Return all lines where the word "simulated" can be found.

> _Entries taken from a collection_
◇ ◇ ◇ ◇ ◇ ◇ ◇
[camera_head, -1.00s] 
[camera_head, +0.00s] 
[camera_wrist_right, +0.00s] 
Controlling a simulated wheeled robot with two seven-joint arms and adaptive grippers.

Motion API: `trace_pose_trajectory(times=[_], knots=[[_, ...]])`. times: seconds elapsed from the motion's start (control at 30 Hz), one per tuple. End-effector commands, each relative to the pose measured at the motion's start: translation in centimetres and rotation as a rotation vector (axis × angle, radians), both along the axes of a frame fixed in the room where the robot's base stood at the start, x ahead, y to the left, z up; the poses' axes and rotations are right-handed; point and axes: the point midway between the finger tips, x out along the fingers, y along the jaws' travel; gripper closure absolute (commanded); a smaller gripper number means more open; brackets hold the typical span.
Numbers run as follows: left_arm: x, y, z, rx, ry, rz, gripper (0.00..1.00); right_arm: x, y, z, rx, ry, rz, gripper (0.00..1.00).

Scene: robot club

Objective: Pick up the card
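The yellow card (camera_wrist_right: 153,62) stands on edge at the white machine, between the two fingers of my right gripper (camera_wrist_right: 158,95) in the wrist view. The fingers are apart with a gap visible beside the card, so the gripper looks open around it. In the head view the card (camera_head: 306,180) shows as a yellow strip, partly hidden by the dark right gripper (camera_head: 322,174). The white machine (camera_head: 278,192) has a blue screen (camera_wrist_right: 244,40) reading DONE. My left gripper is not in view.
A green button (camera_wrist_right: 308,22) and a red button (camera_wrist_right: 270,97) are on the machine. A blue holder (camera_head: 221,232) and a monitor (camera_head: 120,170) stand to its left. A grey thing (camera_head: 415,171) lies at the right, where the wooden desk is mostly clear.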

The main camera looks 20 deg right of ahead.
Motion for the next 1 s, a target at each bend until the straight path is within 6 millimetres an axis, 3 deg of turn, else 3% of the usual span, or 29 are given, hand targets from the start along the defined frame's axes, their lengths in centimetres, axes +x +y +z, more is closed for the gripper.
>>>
◇ ◇ ◇ ◇ ◇ ◇ ◇
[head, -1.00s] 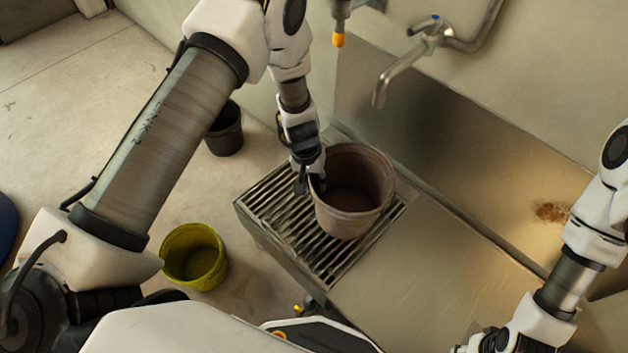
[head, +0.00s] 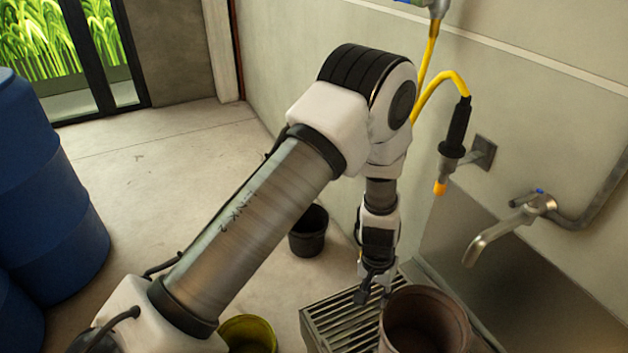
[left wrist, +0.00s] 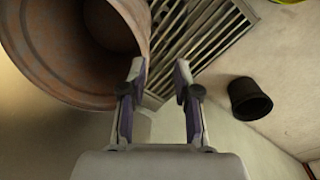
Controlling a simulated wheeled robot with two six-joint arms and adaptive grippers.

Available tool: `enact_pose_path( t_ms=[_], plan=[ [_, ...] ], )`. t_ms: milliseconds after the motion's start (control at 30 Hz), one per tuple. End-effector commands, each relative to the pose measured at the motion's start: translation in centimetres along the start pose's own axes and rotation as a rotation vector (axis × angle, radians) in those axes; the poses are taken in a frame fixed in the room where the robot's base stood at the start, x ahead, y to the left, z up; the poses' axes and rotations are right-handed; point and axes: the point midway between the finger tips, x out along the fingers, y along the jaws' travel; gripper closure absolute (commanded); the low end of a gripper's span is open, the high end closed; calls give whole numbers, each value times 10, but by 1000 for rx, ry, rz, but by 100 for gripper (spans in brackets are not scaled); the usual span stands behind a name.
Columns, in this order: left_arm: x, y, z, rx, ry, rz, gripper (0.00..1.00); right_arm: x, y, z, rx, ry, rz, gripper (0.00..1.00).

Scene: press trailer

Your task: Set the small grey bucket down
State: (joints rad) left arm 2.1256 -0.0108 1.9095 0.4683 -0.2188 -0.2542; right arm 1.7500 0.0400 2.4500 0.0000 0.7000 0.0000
◇ ◇ ◇ ◇ ◇ ◇ ◇
> _SOLUTION TO THIS PROBLEM_
Controlling a simulated wheeled robot with two seven-joint arms and adaptive grippers.
Controlling a simulated wheeled robot with two six-joint arms and adaptive grippers.

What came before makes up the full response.